This editorial was originally published on Aug 26, 2015. It is being re-run as Steve is traveling.
How many of you have gotten up before dawn, driven to the coast, gotten on a long piece of fiberglass and paddled into the ocean before turning around to ride back to shore? It's a great way to start your day, and I've been lucky enough to do this many times in my life. I look forward to getting back out there someday in the future.
Surfing is an interesting sport, because you don't really get to pick your path. You catch a wave, and begin riding it in, altering your course based on the speed of the water, the height and structure of the wave, and even the way the current is flowing. While you move in the direction you want, your choices are limited.
This is unlike many other moving sports. While snowboarding you can stop or slow down. In many wheeled activities you can go in almost any direction. Much of the time you have more control over your motion, and can even take a break.

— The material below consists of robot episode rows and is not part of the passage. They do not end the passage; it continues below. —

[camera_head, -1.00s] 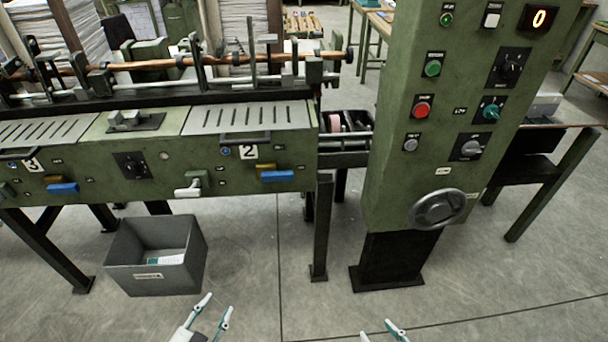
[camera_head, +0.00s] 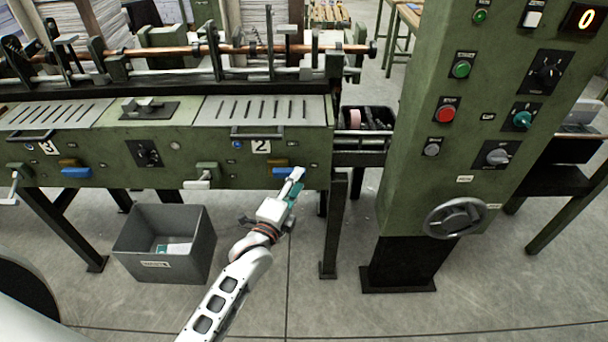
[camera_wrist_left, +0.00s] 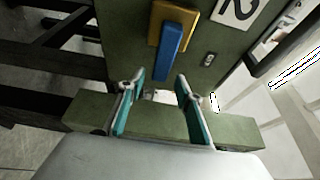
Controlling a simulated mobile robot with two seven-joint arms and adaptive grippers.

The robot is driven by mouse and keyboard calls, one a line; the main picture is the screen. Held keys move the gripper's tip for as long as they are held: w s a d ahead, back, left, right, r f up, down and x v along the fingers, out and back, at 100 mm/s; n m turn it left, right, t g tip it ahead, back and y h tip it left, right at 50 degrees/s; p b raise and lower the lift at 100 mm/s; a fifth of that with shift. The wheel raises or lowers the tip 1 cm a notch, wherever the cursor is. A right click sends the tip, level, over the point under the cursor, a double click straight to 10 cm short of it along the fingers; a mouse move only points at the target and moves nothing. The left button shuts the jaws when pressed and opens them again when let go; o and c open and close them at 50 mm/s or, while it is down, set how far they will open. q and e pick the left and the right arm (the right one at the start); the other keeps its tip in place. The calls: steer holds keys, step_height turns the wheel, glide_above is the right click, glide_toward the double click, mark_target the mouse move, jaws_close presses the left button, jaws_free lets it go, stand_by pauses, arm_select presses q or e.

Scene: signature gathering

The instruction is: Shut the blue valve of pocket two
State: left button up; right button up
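The pocket two label (camera_head: 261,146) is on the green panel front. Below and right of it is the blue valve (camera_head: 280,171), lying about level under its yellow body and partly covered by my gripper. The left wrist view shows the blue handle (camera_wrist_left: 171,52) on its yellow body (camera_wrist_left: 185,16), close ahead of the fingertips. My left gripper (camera_head: 296,180) is in front of the panel at the valve. In the wrist view its fingers (camera_wrist_left: 161,80) are apart, with the handle beyond them, not visibly gripped. My right gripper is out of view.
A white-handled lever (camera_head: 199,182) is left of the valve. Pocket three has its own blue valve (camera_head: 76,172). A grey bin (camera_head: 165,243) stands on the floor below. The green control column (camera_head: 425,150) with a handwheel (camera_head: 455,218) stands to the right.

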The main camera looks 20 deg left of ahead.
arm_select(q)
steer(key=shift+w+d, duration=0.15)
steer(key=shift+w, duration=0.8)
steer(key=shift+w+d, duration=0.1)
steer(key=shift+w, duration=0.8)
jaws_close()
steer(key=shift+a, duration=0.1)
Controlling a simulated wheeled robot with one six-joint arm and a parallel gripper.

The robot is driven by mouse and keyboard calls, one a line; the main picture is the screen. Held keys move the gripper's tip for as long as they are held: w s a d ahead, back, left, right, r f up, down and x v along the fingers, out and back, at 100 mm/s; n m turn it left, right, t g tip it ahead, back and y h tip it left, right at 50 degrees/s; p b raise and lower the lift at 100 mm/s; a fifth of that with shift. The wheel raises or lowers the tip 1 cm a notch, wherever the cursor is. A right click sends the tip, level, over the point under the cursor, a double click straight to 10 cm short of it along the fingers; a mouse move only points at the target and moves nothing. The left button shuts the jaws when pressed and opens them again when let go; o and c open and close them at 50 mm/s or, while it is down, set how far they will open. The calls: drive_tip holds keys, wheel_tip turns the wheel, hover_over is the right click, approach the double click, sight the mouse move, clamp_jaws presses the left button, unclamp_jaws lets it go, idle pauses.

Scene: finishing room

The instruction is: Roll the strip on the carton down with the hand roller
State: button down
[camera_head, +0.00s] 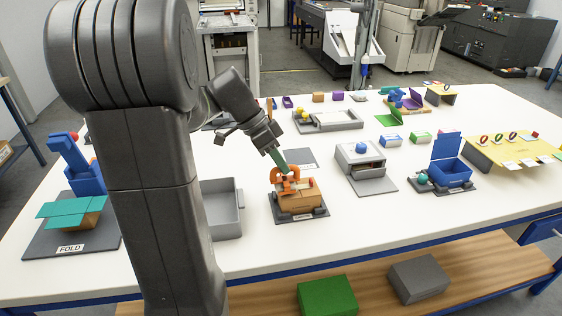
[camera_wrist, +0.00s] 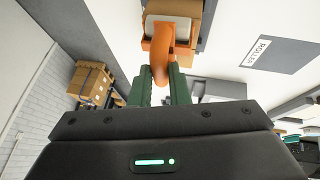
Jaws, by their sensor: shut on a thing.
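The brown carton (camera_head: 300,203) sits in a dark holder (camera_head: 292,218) near the middle of the table. My gripper (camera_head: 283,166) is above it, its green fingers pointing down, and is shut on the orange hand roller (camera_head: 288,184). In the wrist view, my gripper (camera_wrist: 160,88) has the roller's orange handle (camera_wrist: 160,52) between its fingers. The carton (camera_wrist: 194,22) lies beyond the roller there. A pale piece shows at the roller's far end; I cannot tell whether it is the roller's drum or the strip. Contact between roller and carton is unclear.
The grey roller mat (camera_wrist: 280,55) is bare; it also shows behind the carton (camera_head: 301,158). A grey tray (camera_head: 222,208) stands left of the carton. A grey box-like station (camera_head: 360,170) and a blue open box (camera_head: 450,175) stand to the right. The front table edge is clear.

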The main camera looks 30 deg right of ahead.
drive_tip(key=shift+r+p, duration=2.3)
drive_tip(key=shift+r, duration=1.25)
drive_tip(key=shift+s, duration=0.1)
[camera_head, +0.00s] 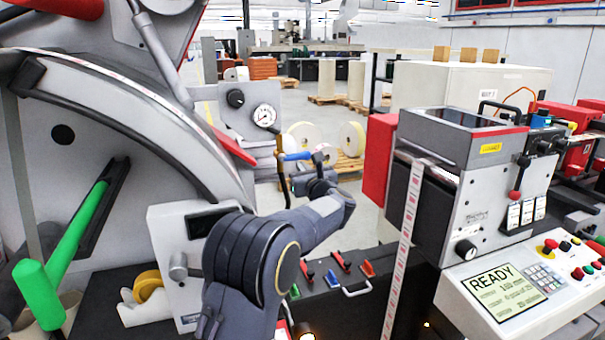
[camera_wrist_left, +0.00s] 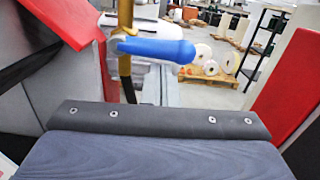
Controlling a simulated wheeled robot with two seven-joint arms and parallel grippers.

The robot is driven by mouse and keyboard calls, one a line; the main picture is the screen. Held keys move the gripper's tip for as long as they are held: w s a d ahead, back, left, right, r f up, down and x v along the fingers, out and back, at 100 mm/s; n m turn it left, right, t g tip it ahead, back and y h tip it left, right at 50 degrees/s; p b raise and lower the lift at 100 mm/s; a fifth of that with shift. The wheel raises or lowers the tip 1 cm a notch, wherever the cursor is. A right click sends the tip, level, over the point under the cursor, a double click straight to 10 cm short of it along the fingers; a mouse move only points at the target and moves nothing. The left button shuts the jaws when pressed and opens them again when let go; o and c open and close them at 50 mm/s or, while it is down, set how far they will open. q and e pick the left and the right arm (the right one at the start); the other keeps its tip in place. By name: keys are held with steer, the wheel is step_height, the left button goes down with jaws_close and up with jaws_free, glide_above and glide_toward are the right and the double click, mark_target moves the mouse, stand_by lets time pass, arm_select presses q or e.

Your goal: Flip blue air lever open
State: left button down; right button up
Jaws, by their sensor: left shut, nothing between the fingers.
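The blue air lever (camera_head: 296,156) sits on a thin brass-coloured pipe (camera_head: 282,165) below a pressure gauge. Its handle lies about level and points right, across the pipe. In the left wrist view the blue lever (camera_wrist_left: 155,48) is large and close, with its pivot on the brass pipe (camera_wrist_left: 125,45). My left gripper (camera_head: 318,157) is shut and empty, by the lever's right end. I cannot tell whether it touches the lever. In the wrist view the dark gripper body fills the bottom and the fingertips cannot be made out. My right gripper is not in view.
A round pressure gauge (camera_head: 264,116) and black knob (camera_head: 235,98) are on the panel above. A red plate (camera_head: 232,146) is left of the pipe. A red and grey printing unit (camera_head: 380,150) stands right. Small coloured levers (camera_head: 340,262) are below my forearm.

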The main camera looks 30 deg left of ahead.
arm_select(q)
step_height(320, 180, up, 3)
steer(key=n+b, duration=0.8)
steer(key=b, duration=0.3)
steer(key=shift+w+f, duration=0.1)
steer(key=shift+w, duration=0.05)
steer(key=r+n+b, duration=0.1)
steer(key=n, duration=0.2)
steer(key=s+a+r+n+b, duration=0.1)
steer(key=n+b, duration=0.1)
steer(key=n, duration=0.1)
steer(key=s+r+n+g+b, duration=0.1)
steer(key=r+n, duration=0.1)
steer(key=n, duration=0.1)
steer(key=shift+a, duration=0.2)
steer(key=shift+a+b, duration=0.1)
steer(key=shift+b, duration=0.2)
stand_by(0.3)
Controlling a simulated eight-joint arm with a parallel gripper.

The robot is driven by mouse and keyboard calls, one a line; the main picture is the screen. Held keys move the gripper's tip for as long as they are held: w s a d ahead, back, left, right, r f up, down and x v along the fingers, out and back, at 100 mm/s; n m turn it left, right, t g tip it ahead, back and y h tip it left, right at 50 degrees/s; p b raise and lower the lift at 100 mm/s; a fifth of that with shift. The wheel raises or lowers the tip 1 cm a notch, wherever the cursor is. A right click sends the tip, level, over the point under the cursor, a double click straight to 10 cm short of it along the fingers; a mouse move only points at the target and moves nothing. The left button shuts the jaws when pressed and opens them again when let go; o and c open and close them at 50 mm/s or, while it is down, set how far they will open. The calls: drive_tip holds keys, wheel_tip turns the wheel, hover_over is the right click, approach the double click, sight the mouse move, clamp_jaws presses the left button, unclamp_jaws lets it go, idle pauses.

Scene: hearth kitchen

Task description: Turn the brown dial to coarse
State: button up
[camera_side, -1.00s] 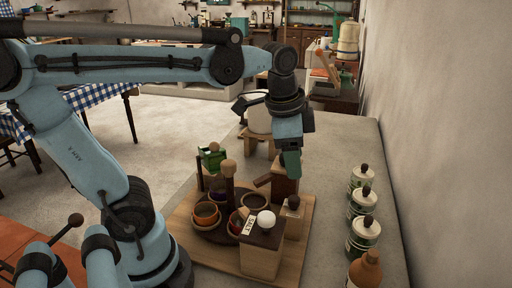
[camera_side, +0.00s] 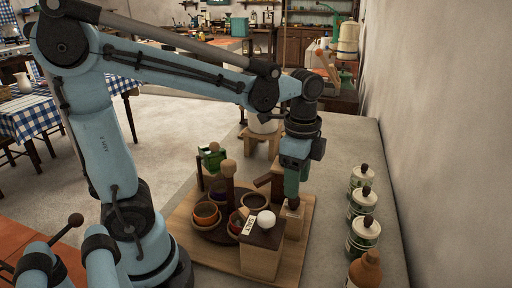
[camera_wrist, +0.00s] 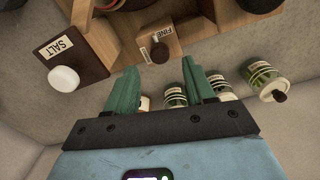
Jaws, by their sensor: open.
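The brown dial (camera_wrist: 160,53) is a small dark round knob on the face of a light wooden block (camera_wrist: 172,40). A white label (camera_wrist: 160,33) reading FINE sits beside it. In the side view the block (camera_side: 292,222) stands at the right of the wooden board, with my gripper (camera_side: 292,196) just above it, hiding most of the dial. In the wrist view my gripper (camera_wrist: 161,74) is open, its two green fingers apart and empty. The dial shows beyond the fingertips, between them. I cannot tell whether they touch it. No coarse label is readable.
A SALT box (camera_side: 262,250) with a white knob stands close in front. A turntable with bowls (camera_side: 206,214) and a wooden post (camera_side: 229,180) is to the left. Several lidded jars (camera_side: 363,232) and a brown bottle (camera_side: 365,270) line the right side.

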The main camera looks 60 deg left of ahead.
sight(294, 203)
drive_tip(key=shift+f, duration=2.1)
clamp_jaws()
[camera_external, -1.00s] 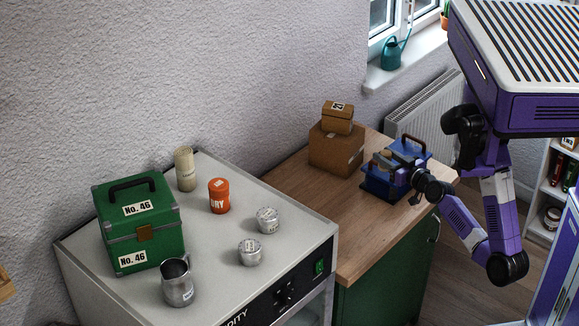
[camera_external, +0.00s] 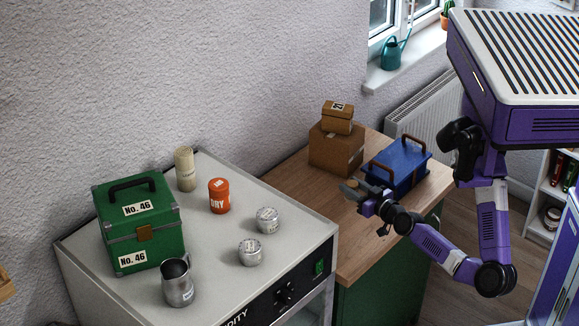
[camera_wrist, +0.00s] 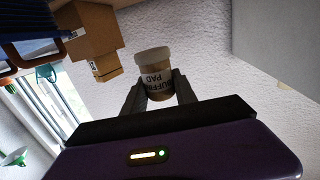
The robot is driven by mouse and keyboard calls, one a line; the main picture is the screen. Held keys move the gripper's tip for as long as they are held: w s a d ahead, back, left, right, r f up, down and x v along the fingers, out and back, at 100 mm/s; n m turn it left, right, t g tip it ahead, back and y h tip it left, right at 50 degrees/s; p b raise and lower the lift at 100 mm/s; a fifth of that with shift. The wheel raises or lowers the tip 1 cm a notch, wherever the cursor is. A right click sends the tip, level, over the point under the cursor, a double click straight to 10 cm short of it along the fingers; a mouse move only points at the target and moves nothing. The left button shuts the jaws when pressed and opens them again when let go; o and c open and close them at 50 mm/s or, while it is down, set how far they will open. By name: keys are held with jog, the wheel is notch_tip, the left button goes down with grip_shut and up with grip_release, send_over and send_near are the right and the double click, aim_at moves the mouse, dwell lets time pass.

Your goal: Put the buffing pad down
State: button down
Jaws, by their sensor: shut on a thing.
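The buffing pad (camera_wrist: 153,70) shows in the wrist view as a tan, tub-like piece with a pale top and a dark "BUFFING PAD" label. My gripper (camera_wrist: 158,90) is shut on it, with a finger on each side. In the external view my gripper (camera_external: 362,195) is over the wooden counter (camera_external: 300,178), left of and in front of the blue box. The pad is small there and partly merges with the fingers. I cannot tell its exact height above the counter.
A blue box (camera_external: 402,165) with brown handles stands right of my gripper. Two stacked cardboard boxes (camera_external: 336,150) stand behind it. The grey cabinet top (camera_external: 215,240) at left holds a green case (camera_external: 140,220), a metal jug and several canisters. The counter's front left is clear.

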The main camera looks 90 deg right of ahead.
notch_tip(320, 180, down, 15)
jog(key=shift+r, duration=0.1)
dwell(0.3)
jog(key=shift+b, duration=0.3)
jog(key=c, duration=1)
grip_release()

However waves are unique. They're few and far between. If you want to slow down, you end up really abandoning that journey, one you'll never get again. If you paddle back, you're hoping you'll get the chance for another fun ride that day. That isn't always the case.
I saw someone post a note that working in technology is like surfing waves. As we learn and grow, we often feel that we can't slow down, or change directions very much. If we're a SQL Server DBA, we're riding that wave. Trying to slow our career, or move to another technology means (often) abandoning some of what has worked well for us. We really follow the wave we've chosen as often as possible, usually resistant to change.
You can change, however, and if you want to do so, make some plans and look for a new wave. It will take time; it will require some investment, but it's possible. Always remember life is short, and we want to work in order to enjoy our lives with friends and family. We don't want to get stuck working in ways that prevent us from enjoying our lives.